### Given information

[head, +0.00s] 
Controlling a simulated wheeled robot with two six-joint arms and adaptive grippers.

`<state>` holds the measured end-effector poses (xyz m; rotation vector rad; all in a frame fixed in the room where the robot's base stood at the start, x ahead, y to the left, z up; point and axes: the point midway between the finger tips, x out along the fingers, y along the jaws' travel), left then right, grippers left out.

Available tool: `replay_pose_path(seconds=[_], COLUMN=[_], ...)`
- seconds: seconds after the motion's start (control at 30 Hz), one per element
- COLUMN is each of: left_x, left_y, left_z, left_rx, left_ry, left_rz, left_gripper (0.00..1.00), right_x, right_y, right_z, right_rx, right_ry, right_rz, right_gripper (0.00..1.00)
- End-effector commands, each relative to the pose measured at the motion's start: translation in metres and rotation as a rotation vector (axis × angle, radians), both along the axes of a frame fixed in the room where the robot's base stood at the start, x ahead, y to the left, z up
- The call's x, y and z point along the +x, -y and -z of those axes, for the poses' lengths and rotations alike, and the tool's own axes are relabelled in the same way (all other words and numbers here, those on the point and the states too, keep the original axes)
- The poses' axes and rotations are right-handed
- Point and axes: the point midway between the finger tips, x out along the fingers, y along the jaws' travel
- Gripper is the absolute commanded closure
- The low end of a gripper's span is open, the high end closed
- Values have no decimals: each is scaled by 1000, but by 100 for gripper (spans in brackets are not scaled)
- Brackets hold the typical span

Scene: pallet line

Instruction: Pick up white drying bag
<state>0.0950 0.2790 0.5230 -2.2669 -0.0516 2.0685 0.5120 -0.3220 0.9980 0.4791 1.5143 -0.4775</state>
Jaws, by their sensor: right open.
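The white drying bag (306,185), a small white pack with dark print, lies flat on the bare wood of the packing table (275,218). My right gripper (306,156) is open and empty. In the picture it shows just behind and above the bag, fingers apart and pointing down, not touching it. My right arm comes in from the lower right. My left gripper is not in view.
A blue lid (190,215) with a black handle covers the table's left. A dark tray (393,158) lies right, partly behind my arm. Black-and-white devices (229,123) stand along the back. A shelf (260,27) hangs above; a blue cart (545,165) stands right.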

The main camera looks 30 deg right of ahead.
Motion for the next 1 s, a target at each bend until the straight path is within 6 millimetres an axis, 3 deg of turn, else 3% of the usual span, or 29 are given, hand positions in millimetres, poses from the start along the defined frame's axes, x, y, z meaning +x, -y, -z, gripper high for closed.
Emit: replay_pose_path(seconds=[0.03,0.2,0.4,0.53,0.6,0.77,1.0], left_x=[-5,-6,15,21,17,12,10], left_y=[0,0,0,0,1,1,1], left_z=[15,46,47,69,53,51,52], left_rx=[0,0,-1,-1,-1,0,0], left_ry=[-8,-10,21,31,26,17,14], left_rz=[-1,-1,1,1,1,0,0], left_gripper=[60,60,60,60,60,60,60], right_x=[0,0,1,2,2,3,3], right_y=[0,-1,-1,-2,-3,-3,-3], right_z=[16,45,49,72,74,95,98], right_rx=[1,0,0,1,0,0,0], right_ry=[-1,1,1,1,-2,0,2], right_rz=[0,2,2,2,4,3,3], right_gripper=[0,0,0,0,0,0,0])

### Your instructions
Tally the lines of the listing above that include the word "tips". Answer with the number alone.

### Solved exercise
2